I think it needs to be "align = max(sizeof(*p), alignment);", but that's actually for the aligned + 1 case.
With some inspiration from _aligned_offset_malloc in msvcrt I came up with this:
void *wined3d_alloc_resource_mem(SIZE_T size) { void **p; SIZE_T align = RESOURCE_ALIGNMENT - 1 + sizeof(*p); void *mem;
if (!(mem = HeapAlloc(GetProcessHeap(), HEAP_ZERO_MEMORY, size + align))) return NULL;
p = (void **)(((ULONG_PTR)mem + align) & ~(RESOURCE_ALIGNMENT - 1)) - 1; *p = mem;
return ++p; }
void wined3d_free_resource_mem(void *mem) { void **p = mem;
if (!mem) return;
HeapFree(GetProcessHeap(), 0, *(--p)); }
I'm not entirely sure about the SIZE_T align = RESOURCE_ALIGNMENT - 1 + sizeof(*p); line though. Msvcrt doesn't have the - 1, and allocating size + RESOURCE_ALIGNMENT bytes might be enough. msvcrt allocates the equivalent of size + RESOURCE_ALIGNMENT + sizeof(void *).
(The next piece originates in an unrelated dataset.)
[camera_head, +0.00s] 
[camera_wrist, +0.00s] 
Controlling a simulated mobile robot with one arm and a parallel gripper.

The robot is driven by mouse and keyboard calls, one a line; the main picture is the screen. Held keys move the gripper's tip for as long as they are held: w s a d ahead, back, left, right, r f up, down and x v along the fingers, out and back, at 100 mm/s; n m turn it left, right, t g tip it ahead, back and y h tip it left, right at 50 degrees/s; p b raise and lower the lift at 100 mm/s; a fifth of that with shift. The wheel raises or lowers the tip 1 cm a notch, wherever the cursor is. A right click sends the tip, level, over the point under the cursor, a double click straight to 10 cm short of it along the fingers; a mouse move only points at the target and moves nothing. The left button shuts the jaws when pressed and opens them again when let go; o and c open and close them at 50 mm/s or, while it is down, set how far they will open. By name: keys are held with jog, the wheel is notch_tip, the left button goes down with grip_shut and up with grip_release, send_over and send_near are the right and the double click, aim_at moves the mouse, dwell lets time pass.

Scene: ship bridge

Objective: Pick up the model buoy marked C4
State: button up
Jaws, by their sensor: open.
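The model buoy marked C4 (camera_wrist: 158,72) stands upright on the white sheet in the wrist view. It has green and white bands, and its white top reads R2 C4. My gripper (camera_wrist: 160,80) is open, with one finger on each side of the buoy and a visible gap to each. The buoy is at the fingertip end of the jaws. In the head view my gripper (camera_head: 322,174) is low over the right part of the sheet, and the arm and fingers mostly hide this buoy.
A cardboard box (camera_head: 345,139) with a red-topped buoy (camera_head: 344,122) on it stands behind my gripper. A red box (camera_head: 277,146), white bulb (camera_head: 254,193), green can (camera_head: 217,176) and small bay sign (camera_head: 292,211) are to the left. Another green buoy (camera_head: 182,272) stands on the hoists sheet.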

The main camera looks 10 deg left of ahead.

-----BEGIN PGP SIGNED MESSAGE----- Hash: SHA1
Am 2013-08-19 17:08, schrieb Stefan Dösinger:
I'm not entirely sure about the SIZE_T align = RESOURCE_ALIGNMENT - 1 + sizeof(*p); line though. Msvcrt doesn't have the - 1, and allocating size + RESOURCE_ALIGNMENT bytes might be enough. msvcrt allocates the equivalent of size + RESOURCE_ALIGNMENT + sizeof(void *).
After going through all the possibilities I concluded that size + alignment + sizeof(void *) - 1 is the smallest allocation size. The worst case is a pointer of the form n * alignment - sizeof(void *) - 1. In this case we need sizeof(void *) - 1 bytes to get to the next aligned address and then alignment bytes to store our real alloc pointer.
Not sure why msvcrt allocates one extra byte. Probably because allocations below 4 or 8 bytes don't matter anyway.